Baobab Silhouettes at Kubu Island
 
Baobab Silhouettes at Kubu Island

One of the world’s unique ecosystems, the Okavango Delta, is located in Botswana and was inscribed as the 1000th UNESCO World Heritage Site in 2014.

The Delta boasts robust populations of some of the world’s most endangered large mammals such as cheetah, white and black rhinoceros, wild dog and lion, all adapted to living in this wetland system. The Delta’s habitats are species rich with 1061 plants, 89 fish, 64 reptiles, 482 species of birds and 130 species of mammals.

The country offers excellent game viewing and birding both in the Delta and in all of the other forty-five or so protected areas. The Chobe Game Reserve is home to one of the largest herds of free-ranging elephants in the world and the Central Kalahari Game Reserve also offers good game viewing and some of the most remote and unspoiled wilderness in southern Africa.

Botswana also has one of the densest populations of large carnivores (lion, leopards, cheetah, brown and spotted hyena) in Africa.
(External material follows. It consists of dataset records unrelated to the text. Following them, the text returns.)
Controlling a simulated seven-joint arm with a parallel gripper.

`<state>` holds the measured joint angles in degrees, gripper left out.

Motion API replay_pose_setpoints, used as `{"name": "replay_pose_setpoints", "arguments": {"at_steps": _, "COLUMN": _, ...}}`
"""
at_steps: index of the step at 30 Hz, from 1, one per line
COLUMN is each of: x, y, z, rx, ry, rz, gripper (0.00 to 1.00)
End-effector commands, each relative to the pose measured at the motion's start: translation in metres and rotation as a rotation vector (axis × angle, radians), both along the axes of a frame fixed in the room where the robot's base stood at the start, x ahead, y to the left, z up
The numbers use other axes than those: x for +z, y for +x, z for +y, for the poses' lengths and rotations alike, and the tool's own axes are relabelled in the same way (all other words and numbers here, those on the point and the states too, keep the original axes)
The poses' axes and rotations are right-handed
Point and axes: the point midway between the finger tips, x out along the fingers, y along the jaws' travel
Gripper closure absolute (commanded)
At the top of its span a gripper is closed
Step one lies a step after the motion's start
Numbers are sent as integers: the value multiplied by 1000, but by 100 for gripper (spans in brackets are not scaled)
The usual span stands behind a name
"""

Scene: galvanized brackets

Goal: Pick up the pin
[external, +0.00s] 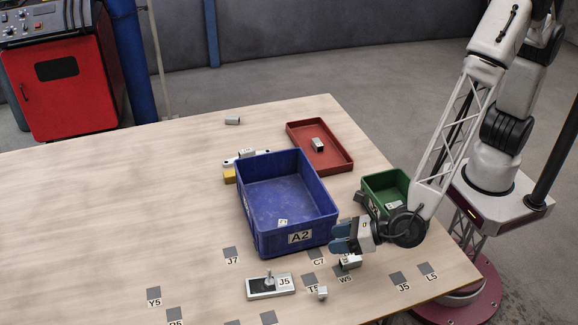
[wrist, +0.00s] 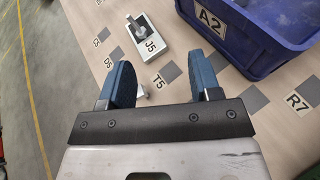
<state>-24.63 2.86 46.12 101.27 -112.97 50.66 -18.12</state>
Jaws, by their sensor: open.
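What looks like the pin (external: 269,277) is a small grey metal piece standing up from a light block with a dark top (external: 256,293), labelled J5, near the table's front. In the wrist view the pin (wrist: 136,26) stands on the block's dark face, beyond my fingertips. My gripper (external: 340,240) is open, with blue fingers, above the table just right of the blue bin's front corner. In the wrist view my gripper (wrist: 158,72) has nothing between its fingers. The pin is up and to the left of the gap, apart from both fingers.
A tall blue bin (external: 262,227) labelled A2 stands beside my gripper. A green bin (external: 375,181) and a red tray (external: 342,157) with a metal piece lie behind. Small metal pieces (external: 322,293) lie near the block. The table's left side is clear.

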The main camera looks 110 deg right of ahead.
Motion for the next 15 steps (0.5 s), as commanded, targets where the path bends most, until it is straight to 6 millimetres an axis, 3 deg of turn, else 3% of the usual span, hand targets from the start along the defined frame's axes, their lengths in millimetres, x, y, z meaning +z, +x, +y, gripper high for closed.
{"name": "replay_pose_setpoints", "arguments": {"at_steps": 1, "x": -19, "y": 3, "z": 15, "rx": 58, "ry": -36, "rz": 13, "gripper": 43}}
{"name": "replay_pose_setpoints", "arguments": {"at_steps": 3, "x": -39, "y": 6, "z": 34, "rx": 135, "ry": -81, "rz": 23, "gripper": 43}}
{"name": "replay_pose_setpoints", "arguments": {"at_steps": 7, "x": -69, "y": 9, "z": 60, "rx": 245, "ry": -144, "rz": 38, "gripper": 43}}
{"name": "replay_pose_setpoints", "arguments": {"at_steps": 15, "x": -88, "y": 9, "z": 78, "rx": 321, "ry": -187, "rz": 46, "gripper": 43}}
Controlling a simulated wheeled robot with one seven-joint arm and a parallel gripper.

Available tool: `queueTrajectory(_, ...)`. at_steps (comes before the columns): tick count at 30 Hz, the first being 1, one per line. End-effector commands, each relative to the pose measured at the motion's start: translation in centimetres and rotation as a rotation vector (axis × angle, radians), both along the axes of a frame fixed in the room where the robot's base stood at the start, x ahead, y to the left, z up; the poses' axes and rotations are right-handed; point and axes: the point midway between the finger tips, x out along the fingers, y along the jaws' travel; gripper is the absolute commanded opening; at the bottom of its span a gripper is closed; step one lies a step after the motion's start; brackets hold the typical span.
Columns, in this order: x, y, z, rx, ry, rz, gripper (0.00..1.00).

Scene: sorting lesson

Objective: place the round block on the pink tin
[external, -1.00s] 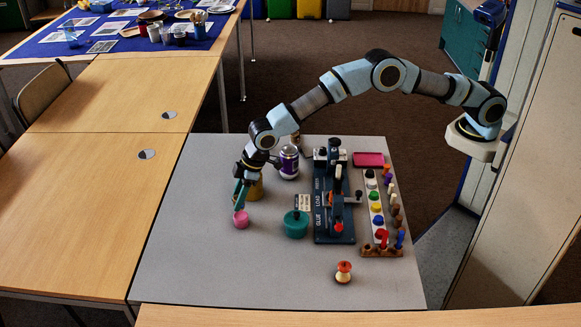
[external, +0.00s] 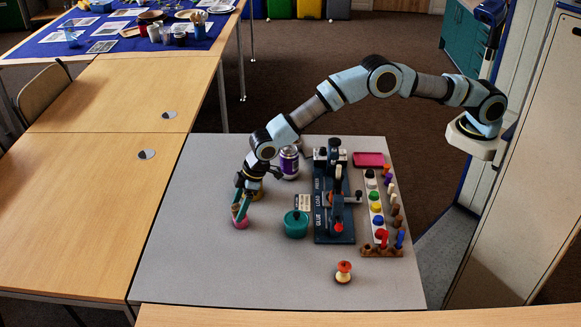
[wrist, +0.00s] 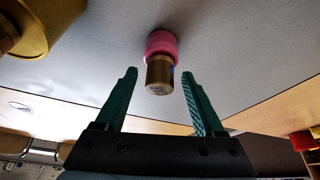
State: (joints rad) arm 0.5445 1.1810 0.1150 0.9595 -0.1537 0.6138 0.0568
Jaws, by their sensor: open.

At approximately 3,000, Botswana has about 15% of Africa’s lions.

Last but not least of Botswana’s protected areas, its National Heritage and Cultural Heritage sites are managed by the Botswana National Museum through the Monuments and Relics Act of 2001. Botswana has over 2500 sites, of which more than 100 have been gazetted. The archaeological wealth of Botswana takes the visitor back to the stone ages.

The nine chapters take the reader on a journey of the history, development and current biodiversity status of Botswana’s various protected areas and provides the visitor with a beautiful insight into wildlife and historical tourism in a country bestowed with incredible fauna, flora, natural and cultural wealth and heritage.

Get your own copy of this beautiful hard cover coffee table book now!

 

About the author

Mike Brook is a Botswana citizen and first arrived in Botswana in 1980 fresh from a Geology degree at Newcastle – Upon – Tyne, UK to work as a bush diamond prospector. Since then he has spent over 30 years in an international career of water resources exploration, assessment, development and management. He has worked as a professional Hydrogeologist in Europe, the Middle East and Africa. In 2007, Mike and his family left Dubai for a post with the Debswana Diamond Company and is currently a project manager, specializing in innovative water supply solutions.

This is the fourth book which he has written and published about Botswana; his first book, “Crocodile Pools Botswana – History and Biodiversity”, was published in 2011 and tells the story of a little known area just 20 minutes drive south from the Botswana capital and which is steeped in natural and military history and has a great diversity of fauna and flora.

The second book, launched in 2012, the first book ever to be published on the history of the Botswana Diamond Industry, “Botswana’s Diamonds – Prospecting to Jewellery”, covers all aspects of the diamond industry in Botswana, starting with early prospecting, evaluation, mining, sorting, valuation, polishing, cutting and Botswana Diamond Jewellery. The third book, “The Journey of Botswana’s Diamonds”, released in 2013, is a secondary school publication which describes the Botswana diamond pipeline, commissioned by the Diamond Trading Company Botswana. Mike lives in Notwane, just outside Botswana’s capital, Gaborone, with his Motswana wife, Agnes Dudu and his three children, Jennifer, Jeremy and Justin. Dudu runs Botswana’s first citizen owned quilting company.